Which were the best?
    “I guess probably Day By Day, although there’s nothing wrong with I Should Care,” she answered.
    The rest included Shrimp Boats and No Other Love, plus an instrumental work titled Crescent City, which was a musical portrait of New Orleans.
    “Uh, I don’t think he’d ever been there when he wrote it,” she revealed.  “He knew all about it, ‘cause it was a cradle of music and he knew all about it and knew a lot of people from there.  And so he knew the essence.  I think he caught it, beautifully.”
    Weston was the Founder and First President of the National Academy of Recording Arts and Sciences (NARAS).  What was his goal wth NARAS?

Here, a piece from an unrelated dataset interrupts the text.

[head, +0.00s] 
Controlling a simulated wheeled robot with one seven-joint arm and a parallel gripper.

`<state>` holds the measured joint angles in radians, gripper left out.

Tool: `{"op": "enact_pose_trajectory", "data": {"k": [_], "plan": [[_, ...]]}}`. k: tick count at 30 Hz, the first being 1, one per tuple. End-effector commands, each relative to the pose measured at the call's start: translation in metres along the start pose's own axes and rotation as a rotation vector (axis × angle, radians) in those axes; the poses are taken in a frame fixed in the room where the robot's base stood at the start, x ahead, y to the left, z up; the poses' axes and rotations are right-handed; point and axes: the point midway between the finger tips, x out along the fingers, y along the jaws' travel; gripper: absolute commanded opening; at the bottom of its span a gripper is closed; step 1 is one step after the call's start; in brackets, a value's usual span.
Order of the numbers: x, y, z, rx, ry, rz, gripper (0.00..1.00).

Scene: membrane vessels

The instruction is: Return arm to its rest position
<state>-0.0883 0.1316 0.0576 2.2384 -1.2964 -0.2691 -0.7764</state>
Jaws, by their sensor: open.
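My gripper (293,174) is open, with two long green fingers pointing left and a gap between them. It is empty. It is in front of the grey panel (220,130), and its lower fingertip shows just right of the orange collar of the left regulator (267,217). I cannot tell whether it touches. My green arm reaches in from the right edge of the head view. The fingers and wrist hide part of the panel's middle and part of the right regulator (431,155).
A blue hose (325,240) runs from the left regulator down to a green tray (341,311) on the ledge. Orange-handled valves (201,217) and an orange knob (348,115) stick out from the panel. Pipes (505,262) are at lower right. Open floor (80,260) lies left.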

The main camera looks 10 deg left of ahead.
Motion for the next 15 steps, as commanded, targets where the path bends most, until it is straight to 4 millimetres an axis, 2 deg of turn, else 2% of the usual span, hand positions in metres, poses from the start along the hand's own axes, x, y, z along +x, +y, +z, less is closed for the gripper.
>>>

    “I just think some recognition that the recording industry hadn’t had, you know, along, you know, like TV and the movies,” she said.

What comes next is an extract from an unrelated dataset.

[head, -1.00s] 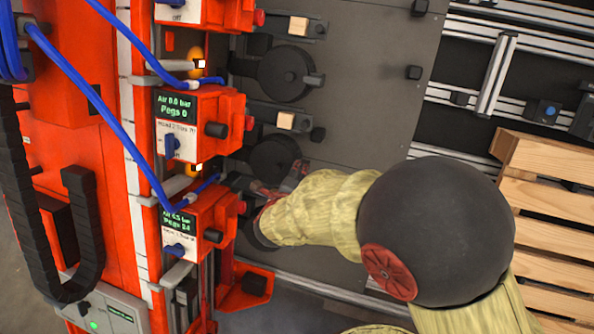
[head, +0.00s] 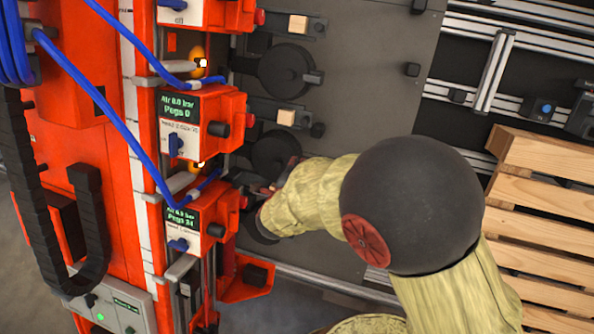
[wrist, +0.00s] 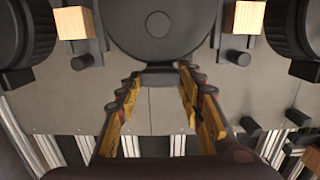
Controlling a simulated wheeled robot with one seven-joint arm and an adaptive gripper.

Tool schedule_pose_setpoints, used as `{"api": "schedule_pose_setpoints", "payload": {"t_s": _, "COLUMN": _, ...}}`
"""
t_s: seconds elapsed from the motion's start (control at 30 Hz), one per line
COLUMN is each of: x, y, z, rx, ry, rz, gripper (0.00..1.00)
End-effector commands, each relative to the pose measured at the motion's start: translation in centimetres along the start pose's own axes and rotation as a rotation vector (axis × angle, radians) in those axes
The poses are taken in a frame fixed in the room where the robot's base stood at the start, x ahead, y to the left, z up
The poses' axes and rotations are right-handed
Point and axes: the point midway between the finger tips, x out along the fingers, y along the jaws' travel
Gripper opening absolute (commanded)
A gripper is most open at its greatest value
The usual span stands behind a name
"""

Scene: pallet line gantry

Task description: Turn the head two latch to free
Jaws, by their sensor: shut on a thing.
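The head two latch is a dark round disc (head: 275,152) on the grey plate, level with the lower middle of the orange heads. In the wrist view the disc (wrist: 160,22) fills the top middle, with a short dark tab at its lower edge. My gripper (wrist: 159,80) has one finger on each side of that tab and is shut on it. In the head view my gripper (head: 279,178) is largely hidden by my tan sleeve, which also hides the tab. The middle head's display (head: 178,106) reads air 0.0 bar, pegs 0.
Another disc (head: 286,72) lies above, its tab pointing right. Blue hoses (head: 100,105) cross the orange heads at left. A wooden pallet (head: 540,200) stands at right.

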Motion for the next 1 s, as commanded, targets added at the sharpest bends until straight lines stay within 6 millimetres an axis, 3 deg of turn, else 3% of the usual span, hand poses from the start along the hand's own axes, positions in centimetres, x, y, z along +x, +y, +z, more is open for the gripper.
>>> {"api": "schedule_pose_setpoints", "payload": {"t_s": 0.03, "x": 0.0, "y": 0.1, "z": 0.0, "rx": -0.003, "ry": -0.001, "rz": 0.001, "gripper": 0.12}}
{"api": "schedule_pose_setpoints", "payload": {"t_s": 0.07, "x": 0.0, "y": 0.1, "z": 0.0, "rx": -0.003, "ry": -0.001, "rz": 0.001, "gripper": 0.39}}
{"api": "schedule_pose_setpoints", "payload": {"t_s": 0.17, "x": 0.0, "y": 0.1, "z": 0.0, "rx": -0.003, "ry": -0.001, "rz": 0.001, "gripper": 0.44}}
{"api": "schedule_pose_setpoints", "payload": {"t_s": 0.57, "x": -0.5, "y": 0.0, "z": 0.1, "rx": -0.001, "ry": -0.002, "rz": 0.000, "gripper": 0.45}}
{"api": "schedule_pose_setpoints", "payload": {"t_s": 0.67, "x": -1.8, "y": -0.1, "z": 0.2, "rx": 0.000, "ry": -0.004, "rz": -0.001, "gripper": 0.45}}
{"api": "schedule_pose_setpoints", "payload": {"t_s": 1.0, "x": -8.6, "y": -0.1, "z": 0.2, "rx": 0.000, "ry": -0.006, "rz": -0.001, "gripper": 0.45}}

    Then he was a success there, too.
    “I think very,” she replied.
    In 1971, he was given NARAS' "Lifetime Achievement Award," which meant a lot to him.
    “Oh, a great deal,” Stafford agreed.  “He was very, very pleased.”
    Something that isn't well-known is that Weston volunteered with the Crippled Childrens’ Society of California for over three decades.
    “Oh yeah, he was President of that for a while, and he worked for years with the people,” she said.
    In talking with her about Weston, he comes off as a truly good guy.
    “I think ‘unpretentious’ kind of names him," she continued.
Mr. & Mrs. Paul Weston, 1961
    Further, his sense of humor made him easy to be around.
    “A wonderful sense of humor,” she stated.  “Being able to laugh at yourself . . . is a good thing for anybody.”
    So even though they were together for a lot of time (whether at work or at home), there were no difficulties.
    “Not in the least with us,” she recalled.  “I can’t speak for everybody, but we never had… the minds just met.  No problems.”
    I had read that their favorite song was All the Things You Are, so I asked her to explain why.
    “Oh my gosh,” she began.  “Harmonically, melodically, it’s a great piece of music.”
    Ironically, the musical for which it was written in 1939, “Very Warm for May,” was not popular.
    “It wasn’t,” she remembered.  “It was a very unsuccessful show.  But the song stood out.”    
Weston, ca.mid-1950s
    In the 1990s, daughter Amy was a vocalist withthe Bill Elliott Swing Orchestra, but she no longer performs in public.
    “Not professionally,” Stafford said.  “I guess I’d have to say no, because she just does it for pleasure.”
    Does Stafford herself still sing?
    “Uh, not at all,” she said.   “I still love it.  I still listen.  But, uh, it come and went."
    She's okay with that.
    “Yes, I’m very, very content,” she chuckled.
    One of the joys of her life during the last decade was spending time with her four grandchildren.
    “Oh yeah, they’re great,” she beamed.  “They’re the most fun!”
    What if the grandkids ask about Weston?
    “I don’t sit down and try to educate them,” she confided.  “I answer questions, but they don’t have many along that line.”
    I hope that Paul Weston's legacy will always be recognized.
    “I think he would like his music remembered,” she concluded.  “That would be good for music, wouldn’t it?”